Il est à souhaiter en tout cas que cette décision préfectorale n’ait pas été motivée par les seules convictions religieuses de l’intéressé ou bien par le degré de sa pilosité faciale. Sans quoi, il y aurait matière à parler légitimement de discrimination. Pour l’instant l’on doit se contenter d’évoquer un fichage intempestif.
Me Bruno Bochnakian insiste d’ailleurs longuement sur les dangers pour les libertés individuelles qui résultent de l’extension inconsidérée du fichage de la population. Et des dérives auxquelles la multiplication des interconnexions donne lieu. Ici cela a abouti à un licenciement. Qu’en sera-t-il demain pour d’autres ?
D’autant que, comme le précise l’avocat toulonnais, à l’heure où naissent un peu partout (comme à La Crau, par exemple) des comités de quartier constitués de citoyens chargés de surveiller leurs congénères – et où aussi la vidéosurveillance gagne du terrain –, les fiches sont appelées à se multiplier. Mieux vaut par conséquent ne pas trop cumuler de signes qui pourraient ouvrir droit à la suspicion. Pour Ouadah, la barbe, le charisme et la foi religieuse ont apparemment suffi à faire de lui un probable islamiste prosélyte.
Un fichage qui ne décrit pas ce jeune homme comme « profondément imprégné des valeurs de la République », comme le précise, lui, François Nadiras de la Ligue des Droits de l’Homme. Si cela ne vaut pas caution morale, la nuance est d’importance.
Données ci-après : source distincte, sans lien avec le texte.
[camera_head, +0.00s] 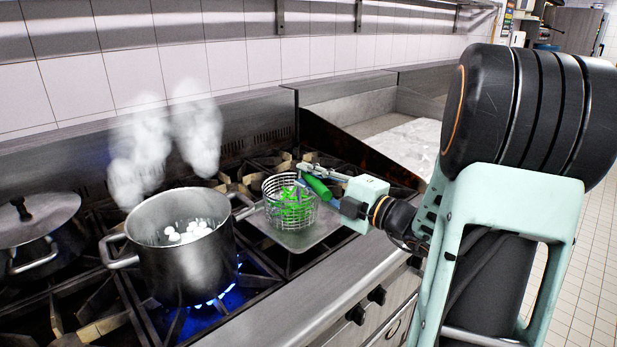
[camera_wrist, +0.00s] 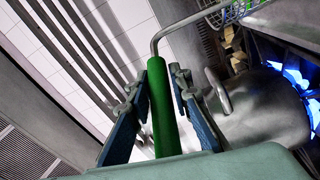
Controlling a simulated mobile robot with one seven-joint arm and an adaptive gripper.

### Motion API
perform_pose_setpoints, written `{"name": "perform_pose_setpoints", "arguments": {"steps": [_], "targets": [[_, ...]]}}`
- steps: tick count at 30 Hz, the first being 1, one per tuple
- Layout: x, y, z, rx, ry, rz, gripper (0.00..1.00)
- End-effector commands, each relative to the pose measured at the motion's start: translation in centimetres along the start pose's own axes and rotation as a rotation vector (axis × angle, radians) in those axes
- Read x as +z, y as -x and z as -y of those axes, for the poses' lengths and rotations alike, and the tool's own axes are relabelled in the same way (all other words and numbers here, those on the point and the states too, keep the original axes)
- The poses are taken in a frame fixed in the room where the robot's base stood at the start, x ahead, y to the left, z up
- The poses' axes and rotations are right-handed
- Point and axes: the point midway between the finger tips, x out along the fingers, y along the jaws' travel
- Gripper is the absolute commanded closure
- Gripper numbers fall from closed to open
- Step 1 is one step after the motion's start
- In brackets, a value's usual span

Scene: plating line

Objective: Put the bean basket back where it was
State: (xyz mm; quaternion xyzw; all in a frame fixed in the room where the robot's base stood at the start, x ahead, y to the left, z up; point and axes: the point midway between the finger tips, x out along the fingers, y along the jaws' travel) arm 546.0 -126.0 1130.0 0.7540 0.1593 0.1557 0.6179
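The bean basket (camera_head: 291,203) is a round wire basket holding bright green beans, with a green handle (camera_head: 317,187) pointing right. It is over a metal tray (camera_head: 312,238) on the stove and looks upright; whether its bottom touches the tray is hard to tell. My gripper (camera_head: 325,181) is at the handle. In the wrist view the green handle (camera_wrist: 163,118) runs between the two fingers, which close on it from both sides. Part of the basket's wire rim (camera_wrist: 228,14) shows at the top right there.
A steaming pot (camera_head: 183,255) with white round things inside stands over a blue flame, left of the basket, its side handle close to it. A lidded pot (camera_head: 38,228) stands at far left. The steel front ledge (camera_head: 310,308) is clear.

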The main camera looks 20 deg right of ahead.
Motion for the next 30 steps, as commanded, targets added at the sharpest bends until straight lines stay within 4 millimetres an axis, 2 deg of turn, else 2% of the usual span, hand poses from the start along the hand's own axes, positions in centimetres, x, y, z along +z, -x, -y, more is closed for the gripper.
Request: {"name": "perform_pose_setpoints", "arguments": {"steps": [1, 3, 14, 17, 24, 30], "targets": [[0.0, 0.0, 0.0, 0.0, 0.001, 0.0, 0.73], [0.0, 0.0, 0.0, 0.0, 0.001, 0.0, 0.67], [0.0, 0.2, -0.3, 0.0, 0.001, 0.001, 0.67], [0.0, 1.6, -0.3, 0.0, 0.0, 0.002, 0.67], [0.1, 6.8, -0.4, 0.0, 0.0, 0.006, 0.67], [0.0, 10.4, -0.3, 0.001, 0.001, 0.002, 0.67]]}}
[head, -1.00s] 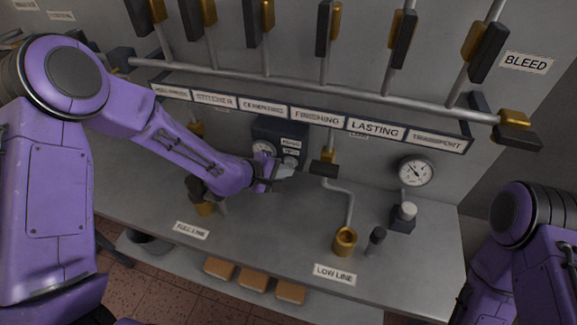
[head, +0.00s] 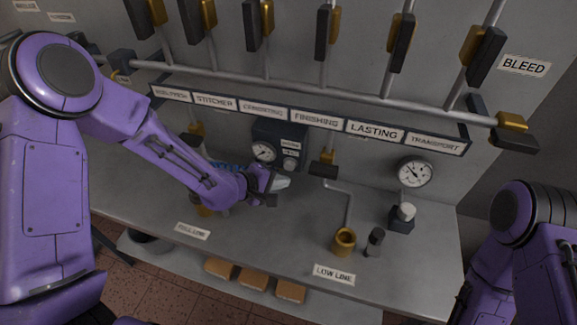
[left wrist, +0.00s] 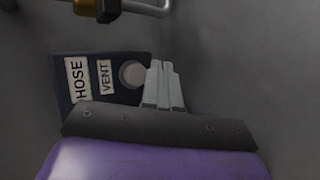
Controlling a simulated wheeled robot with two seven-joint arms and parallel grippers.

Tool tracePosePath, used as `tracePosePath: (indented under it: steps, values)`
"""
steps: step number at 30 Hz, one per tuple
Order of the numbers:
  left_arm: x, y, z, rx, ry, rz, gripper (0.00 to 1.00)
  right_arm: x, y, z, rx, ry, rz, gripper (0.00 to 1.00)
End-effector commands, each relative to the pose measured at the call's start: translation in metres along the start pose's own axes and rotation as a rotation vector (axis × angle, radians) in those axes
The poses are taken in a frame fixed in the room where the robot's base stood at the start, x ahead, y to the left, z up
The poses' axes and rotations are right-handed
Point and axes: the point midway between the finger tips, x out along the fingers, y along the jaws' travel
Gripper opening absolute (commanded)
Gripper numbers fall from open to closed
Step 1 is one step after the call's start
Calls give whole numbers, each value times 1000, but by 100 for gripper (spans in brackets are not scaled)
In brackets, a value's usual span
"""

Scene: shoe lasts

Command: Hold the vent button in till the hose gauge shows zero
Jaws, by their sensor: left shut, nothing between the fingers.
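The hose gauge (head: 264,152) is a small white dial on a dark box on the back panel; its needle is too small to read. The round grey vent button (head: 290,163) sits on the same box, right of the dial. In the left wrist view, the button (left wrist: 132,74) is beside the VENT label, with the HOSE label further left; the dial is not visible there. My left gripper (head: 284,183) is shut and empty, just in front of and below the button in the head view. Its fingertips (left wrist: 163,84) appear beside the button; contact cannot be confirmed. My right gripper is out of view.
A larger gauge (head: 414,172) is on the panel at right, above a white-topped black valve (head: 402,217). A brass cup (head: 344,242) and a dark knob (head: 375,241) stand on the grey bench (head: 300,231). A labelled rail (head: 316,118) and several levers are above.

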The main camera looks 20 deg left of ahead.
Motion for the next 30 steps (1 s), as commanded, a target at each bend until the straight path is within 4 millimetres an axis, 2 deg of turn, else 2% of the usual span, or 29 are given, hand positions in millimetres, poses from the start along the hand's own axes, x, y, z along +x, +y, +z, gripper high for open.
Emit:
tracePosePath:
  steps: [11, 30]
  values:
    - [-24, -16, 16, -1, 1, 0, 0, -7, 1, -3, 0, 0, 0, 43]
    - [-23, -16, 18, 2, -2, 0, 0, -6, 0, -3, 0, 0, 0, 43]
Déjà en 2005, les frères Skikar à la base navale

par Damien Allemand, Var-matin, le 18 janvier 2012


L’affaire Ouadah a un précédent. Également à Toulon. En 2005, Khalid et Rachid Skikar, deux vigiles, ont été licenciés du jour au lendemain du site de la base navale de Toulon pour des fréquentations salafistes supposées. Les deux hommes travaillaient depuis plusieurs années pour une société de gardiennage, chargée de la surveillance des accès aux sous-marins nucléaires d’attaque (SNA). L’État reprochait notamment à l’un des frères de fréquenter une mosquée d’obédience « extrémiste » ce qui aurait pu « l’exposer à des pressions, des manipulations ou à une influence, même à son insu ».

P.-S.

Mise à jour le 5 juillet 2012

Suite à une convocation qui lui avait été adressée, Ouadah, accompagné de son avocat, Me Bruno Bochnakian, s’est présenté le mardi 26 juin 2012 à la préfecture de Toulon, afin que leur soit “communiquées” les pièces de procédure et d’enquete ayant conduit à lui interdire l’accès au centre pénitentiaire de Toulon-La Farlède, conformément à la décision prononcée le 16 décembre 2011 par le Tribunal administratif de Toulon.

Ils ont été reçus par deux fonctionnaires qui leur ont annoncé que la “communication” se limiterait à la simple lecture de quelques pièces, sans même pouvoir en obtenir une copie…

Pour la préfecture du Var, la portée du verbe “communiquer” est pour le moins limitée…

Dans ces conditions, Ouadah et son avocat ont préféré quitter les lieux.

Maître Bochnakian a introduit une action en référé pour demander que la Préfecture se plie enfin à son injonction de communiquer son entier dossier.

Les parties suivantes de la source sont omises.